Half the world uses Google for email. Its got its own Instant Messaging and Video Chat services. YouTube is in the fold. Calendaring, documents, photo-sharing, and now Google Drive to store pretty much anything you can think of. Google knows that there is money in the social networking market, so its working hard at getting a slice of the pie. That’s probably one of the biggest drivers behind the changes to its privacy policies earlier this year.

Even while Google+ remains a ghost town, Google could still topple Facebook in the near future. That said, despite huge capital investment and massive user bases, history has shown that even very successful social networks can fail.

The future

I’m not going to make any big predictions about the future of social networking. This market is way too fickle to pin down. What I am interested in is how each social network has come along and taken up ideas from predecessors and built upon them.

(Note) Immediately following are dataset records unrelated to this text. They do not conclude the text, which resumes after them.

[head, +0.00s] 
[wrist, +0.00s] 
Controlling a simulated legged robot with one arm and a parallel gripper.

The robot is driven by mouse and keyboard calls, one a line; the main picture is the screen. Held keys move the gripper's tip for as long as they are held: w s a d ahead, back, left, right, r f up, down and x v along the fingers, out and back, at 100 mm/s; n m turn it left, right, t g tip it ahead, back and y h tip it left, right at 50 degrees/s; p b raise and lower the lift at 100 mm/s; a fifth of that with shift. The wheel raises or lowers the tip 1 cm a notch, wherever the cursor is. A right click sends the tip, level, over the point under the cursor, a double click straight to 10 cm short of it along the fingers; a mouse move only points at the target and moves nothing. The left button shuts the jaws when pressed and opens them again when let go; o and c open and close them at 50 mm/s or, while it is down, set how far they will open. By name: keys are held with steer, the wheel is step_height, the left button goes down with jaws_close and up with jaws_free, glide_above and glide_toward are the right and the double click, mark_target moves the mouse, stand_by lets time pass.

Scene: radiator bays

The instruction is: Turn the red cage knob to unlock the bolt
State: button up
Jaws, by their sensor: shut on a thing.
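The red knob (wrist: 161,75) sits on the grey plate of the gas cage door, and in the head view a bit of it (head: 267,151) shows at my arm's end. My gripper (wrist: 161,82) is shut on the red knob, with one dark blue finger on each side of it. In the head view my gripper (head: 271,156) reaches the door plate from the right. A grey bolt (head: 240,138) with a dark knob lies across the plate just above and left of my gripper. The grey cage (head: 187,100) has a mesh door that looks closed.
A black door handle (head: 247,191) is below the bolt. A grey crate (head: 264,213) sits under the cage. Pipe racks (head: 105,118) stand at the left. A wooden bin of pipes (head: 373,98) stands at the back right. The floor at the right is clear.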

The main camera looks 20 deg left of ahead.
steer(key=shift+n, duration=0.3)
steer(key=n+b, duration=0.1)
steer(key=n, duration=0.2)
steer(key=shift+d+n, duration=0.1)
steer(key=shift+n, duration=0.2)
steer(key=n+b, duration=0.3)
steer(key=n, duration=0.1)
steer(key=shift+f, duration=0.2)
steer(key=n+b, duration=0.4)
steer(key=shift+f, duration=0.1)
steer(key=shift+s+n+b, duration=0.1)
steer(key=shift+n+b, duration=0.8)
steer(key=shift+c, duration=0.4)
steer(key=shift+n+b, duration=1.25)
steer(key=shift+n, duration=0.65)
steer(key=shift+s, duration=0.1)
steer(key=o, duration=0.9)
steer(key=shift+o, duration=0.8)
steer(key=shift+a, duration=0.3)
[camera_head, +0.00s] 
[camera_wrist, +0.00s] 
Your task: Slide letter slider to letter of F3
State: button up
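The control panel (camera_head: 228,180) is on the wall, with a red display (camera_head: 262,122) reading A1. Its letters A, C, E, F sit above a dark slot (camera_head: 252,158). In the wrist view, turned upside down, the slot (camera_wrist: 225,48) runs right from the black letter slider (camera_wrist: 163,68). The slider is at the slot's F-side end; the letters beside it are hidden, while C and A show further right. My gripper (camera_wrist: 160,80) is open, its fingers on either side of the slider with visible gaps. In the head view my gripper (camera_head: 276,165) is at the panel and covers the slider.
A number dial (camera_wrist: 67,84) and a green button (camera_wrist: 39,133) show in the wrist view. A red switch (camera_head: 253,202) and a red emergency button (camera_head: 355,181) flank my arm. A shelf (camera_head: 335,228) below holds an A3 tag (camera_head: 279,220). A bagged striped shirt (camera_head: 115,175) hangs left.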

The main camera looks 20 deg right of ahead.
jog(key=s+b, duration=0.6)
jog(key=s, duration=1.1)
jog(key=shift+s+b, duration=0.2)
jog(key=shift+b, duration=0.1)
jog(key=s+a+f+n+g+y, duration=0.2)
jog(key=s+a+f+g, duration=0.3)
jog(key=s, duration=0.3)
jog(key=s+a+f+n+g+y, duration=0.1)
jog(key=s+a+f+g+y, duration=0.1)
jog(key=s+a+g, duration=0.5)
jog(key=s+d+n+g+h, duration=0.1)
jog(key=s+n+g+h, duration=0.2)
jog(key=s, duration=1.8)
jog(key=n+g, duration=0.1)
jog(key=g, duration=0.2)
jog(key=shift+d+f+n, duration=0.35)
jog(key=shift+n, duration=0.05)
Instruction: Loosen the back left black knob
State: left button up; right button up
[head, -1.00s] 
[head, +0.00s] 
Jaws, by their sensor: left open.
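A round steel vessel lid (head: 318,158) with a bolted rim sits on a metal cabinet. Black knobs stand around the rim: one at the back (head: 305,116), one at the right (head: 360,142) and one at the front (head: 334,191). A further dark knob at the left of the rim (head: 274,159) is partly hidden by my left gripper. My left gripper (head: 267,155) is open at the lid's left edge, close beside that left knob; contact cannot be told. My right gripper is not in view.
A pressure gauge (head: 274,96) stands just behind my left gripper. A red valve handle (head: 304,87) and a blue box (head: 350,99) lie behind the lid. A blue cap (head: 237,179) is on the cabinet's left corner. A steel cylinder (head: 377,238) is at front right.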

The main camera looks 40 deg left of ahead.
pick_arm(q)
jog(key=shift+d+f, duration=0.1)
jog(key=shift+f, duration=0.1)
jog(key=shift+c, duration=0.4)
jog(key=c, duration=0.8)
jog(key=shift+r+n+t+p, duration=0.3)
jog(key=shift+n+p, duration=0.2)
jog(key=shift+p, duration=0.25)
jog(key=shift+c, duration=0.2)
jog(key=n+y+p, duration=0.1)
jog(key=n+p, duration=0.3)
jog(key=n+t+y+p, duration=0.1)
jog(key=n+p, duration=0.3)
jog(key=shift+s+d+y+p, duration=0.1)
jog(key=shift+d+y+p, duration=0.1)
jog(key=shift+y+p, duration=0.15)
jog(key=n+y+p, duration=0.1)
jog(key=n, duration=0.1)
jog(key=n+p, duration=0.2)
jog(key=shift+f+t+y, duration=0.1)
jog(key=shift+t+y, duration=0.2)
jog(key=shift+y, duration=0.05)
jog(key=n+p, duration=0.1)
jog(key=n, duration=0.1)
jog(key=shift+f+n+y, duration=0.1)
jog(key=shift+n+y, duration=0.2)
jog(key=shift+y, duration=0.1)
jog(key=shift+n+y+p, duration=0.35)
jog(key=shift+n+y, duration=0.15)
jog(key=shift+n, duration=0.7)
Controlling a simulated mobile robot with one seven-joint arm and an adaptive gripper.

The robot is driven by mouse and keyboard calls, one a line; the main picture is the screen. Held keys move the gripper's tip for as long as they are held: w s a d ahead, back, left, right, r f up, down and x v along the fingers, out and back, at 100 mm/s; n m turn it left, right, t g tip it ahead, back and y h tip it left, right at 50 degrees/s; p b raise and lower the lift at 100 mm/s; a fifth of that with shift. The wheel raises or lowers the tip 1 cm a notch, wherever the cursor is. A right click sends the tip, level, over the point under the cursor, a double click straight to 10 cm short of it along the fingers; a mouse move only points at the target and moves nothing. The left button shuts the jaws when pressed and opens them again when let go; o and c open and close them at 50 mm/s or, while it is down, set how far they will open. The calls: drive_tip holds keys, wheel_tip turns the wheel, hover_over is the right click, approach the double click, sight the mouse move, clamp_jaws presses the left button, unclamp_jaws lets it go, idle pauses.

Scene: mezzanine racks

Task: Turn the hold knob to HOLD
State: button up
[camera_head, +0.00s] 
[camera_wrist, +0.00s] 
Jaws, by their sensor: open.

Looking forward, I think we need to look back down through some of the technologies that we have had around for a long time now, and consider how they can be used better within our current socially oriented framework.

I’m thinking back to things like NNTP that drove the UseNet, to the P2P software that is the flagship of piracy but also the ground for many useful networking tools, to security technologies like PGP and SSL to secure, encrypt and validate the things that we say and do online.

Social networking sites and services come and go, but their success is dependent on innovation. The social networking giants of today may be gone tomorrow, but they will only open the door for new services and I believe that if we keep looking back we will see the gaps that these services will set out to meet.